Meanwhile, have you followed the stock market in the United States? Do you know how many tens of thousands of born-again Christian millionaires we have in America, of whom only a tiny percentage are giving to world missions? Brothers and sisters, our nation, your churches, my churches, we must continue to play a major role in world missions. What an embarrassment that we have churches that claim to be biblical and are actually almost boasting that they don’t send out any missionaries in the old-fashioned way. What do you mean, the old-fashioned way? Acts 13? Full-time, dynamic church planting apostolic missionaries?
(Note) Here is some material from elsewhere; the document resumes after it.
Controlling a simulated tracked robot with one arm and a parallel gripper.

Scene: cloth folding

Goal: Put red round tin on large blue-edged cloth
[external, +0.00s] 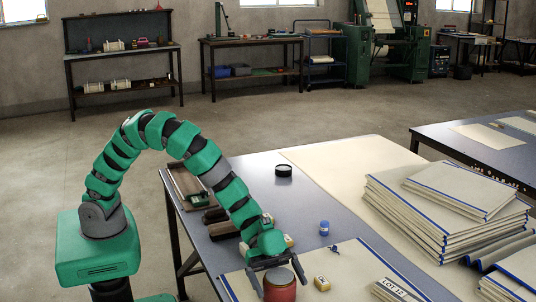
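The red round tin (279,287) has a dark lid and is at the bottom edge of the external view, where its base is cut off. My gripper (280,279) points down over it, with one finger on each side. The fingers look spread a little wider than the tin. The large blue-edged cloth (345,267) lies flat on the table at the front, with a blue line along its edges. The tin appears over this cloth. I cannot tell whether it rests on it.
On the cloth are a small yellow block (321,284) and a LOT 12 stack (392,290). A blue jar (324,228) and black round tin (284,171) stand farther back. Folded cloths (445,205) are piled at right. A brown tray (187,187) lies at left. Bare tabletop (262,195) shows behind.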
Short-term, if we are not careful, could become a curse. I believe in short term missions, but it can never be a substitute for the kind of Paul and Barnabas apostolic ministry where we can plant churches in countries like Turkey, Afghanistan, Iraq, Azerbaijan, Pakistan, and Bangladesh. By the way, I could take 10 countries that would have a population equivalent to the whole of the United States that would have less witness than just Minneapolis. I know this city and I know there are many, especially when we start talking about the kingdom and building the kingdom and holistic ministry, of which I am committed to if we’re talking about it in a biblical and sensible way, not this kind of off-the-wall thing that leads us into the deep ditch of dominion and reconstruction theology.
I ask of you, make your church by God’s grace, an Antioch church. Let the Holy Spirit be in charge. Have an Acts 13 kind of prayer meeting where you can wait upon God and where you can see at least one sent out.
Sent by the Spirit and the Church
The next word, and we got to go a little quicker is the word “send.” “Send.” I think we see it twice in that passage, the Holy Spirit “send” and the church “send.” I think immediately of Romans 10:15. How will they go? How will they preach? Unless they are what? Sent. This is the ministry of sending. That’s why I don’t think I’m here to recruit all of you to the mission field. The ministry of sending is just as important as the ministry of going. It really is.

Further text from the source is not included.